▽

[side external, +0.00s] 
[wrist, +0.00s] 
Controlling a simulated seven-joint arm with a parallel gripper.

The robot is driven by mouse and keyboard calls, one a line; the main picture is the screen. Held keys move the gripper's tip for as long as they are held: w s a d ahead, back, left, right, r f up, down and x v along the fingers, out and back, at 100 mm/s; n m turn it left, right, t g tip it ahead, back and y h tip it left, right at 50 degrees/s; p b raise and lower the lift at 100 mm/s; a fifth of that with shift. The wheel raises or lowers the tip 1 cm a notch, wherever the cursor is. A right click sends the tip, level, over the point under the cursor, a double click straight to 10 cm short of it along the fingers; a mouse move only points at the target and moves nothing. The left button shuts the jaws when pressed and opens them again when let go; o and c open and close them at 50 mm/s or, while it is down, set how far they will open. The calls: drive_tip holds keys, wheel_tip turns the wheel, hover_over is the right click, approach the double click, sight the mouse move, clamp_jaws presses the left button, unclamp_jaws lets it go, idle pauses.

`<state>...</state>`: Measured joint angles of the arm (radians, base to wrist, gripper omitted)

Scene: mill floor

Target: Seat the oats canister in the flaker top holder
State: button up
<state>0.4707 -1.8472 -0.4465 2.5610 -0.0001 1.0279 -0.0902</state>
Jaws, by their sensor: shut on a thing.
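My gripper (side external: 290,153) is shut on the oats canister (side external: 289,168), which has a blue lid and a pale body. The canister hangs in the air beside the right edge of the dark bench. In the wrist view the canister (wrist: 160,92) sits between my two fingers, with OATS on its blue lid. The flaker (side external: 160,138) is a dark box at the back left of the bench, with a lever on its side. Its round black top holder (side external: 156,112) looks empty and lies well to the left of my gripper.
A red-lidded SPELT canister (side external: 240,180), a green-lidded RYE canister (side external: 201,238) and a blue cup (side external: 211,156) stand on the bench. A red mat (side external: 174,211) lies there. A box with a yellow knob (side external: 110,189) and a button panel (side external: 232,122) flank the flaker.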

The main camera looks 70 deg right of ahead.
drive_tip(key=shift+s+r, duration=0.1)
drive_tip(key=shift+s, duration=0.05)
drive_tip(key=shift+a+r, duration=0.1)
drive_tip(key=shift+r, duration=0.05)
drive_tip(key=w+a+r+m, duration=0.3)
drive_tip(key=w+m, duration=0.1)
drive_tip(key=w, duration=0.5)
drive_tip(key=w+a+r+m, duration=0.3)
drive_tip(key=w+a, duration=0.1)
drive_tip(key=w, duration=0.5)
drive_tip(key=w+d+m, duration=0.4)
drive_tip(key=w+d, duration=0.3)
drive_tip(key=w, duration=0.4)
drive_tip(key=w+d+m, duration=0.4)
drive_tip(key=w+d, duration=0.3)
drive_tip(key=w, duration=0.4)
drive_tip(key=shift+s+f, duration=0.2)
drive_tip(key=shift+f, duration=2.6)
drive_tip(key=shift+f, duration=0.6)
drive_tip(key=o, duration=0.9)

△

TASK INSTRUCTIONS = Copy out all of the data exactly, leaving nothing out.

WRITTEN SOLUTION =
[side external, +0.00s] 
[wrist, +0.00s] 
Controlling a simulated seven-joint arm with a parallel gripper.

The robot is driven by mouse and keyboard calls, one a line; the main picture is the screen. Held keys move the gripper's tip for as long as they are held: w s a d ahead, back, left, right, r f up, down and x v along the fingers, out and back, at 100 mm/s; n m turn it left, right, t g tip it ahead, back and y h tip it left, right at 50 degrees/s; p b raise and lower the lift at 100 mm/s; a fifth of that with shift. The wheel raises or lowers the tip 1 cm a notch, wherever the cursor is. A right click sends the tip, level, over the point under the cursor, a double click straight to 10 cm short of it along the fingers; a mouse move only points at the target and moves nothing. The left button shuts the jaws when pressed and opens them again when let go; o and c open and close them at 50 mm/s or, while it is down, set how far they will open. The calls: drive_tip holds keys, wheel_tip turns the wheel, hover_over is the right click, approach the double click, sight the mouse move, clamp_jaws presses the left button, unclamp_jaws lets it go, idle pauses.

`<state>...</state>`: Measured joint angles of the arm (radians, base to wrist, gripper omitted)

Scene: mill floor

Target: Seat the oats canister in the flaker top holder
State: button up
<state>0.4707 -1.8472 -0.4465 2.5610 -0.0001 1.0279 -0.0902</state>
Jaws, by their sensor: shut on a thing.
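My gripper (side external: 290,153) is shut on the oats canister (side external: 289,168), which has a blue lid and a pale body. The canister hangs in the air beside the right edge of the dark bench. In the wrist view the canister (wrist: 160,92) sits between my two fingers, with OATS on its blue lid. The flaker (side external: 160,138) is a dark box at the back left of the bench, with a lever on its side. Its round black top holder (side external: 156,112) looks empty and lies well to the left of my gripper.
A red-lidded SPELT canister (side external: 240,180), a green-lidded RYE canister (side external: 201,238) and a blue cup (side external: 211,156) stand on the bench. A red mat (side external: 174,211) lies there. A box with a yellow knob (side external: 110,189) and a button panel (side external: 232,122) flank the flaker.

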The main camera looks 70 deg right of ahead.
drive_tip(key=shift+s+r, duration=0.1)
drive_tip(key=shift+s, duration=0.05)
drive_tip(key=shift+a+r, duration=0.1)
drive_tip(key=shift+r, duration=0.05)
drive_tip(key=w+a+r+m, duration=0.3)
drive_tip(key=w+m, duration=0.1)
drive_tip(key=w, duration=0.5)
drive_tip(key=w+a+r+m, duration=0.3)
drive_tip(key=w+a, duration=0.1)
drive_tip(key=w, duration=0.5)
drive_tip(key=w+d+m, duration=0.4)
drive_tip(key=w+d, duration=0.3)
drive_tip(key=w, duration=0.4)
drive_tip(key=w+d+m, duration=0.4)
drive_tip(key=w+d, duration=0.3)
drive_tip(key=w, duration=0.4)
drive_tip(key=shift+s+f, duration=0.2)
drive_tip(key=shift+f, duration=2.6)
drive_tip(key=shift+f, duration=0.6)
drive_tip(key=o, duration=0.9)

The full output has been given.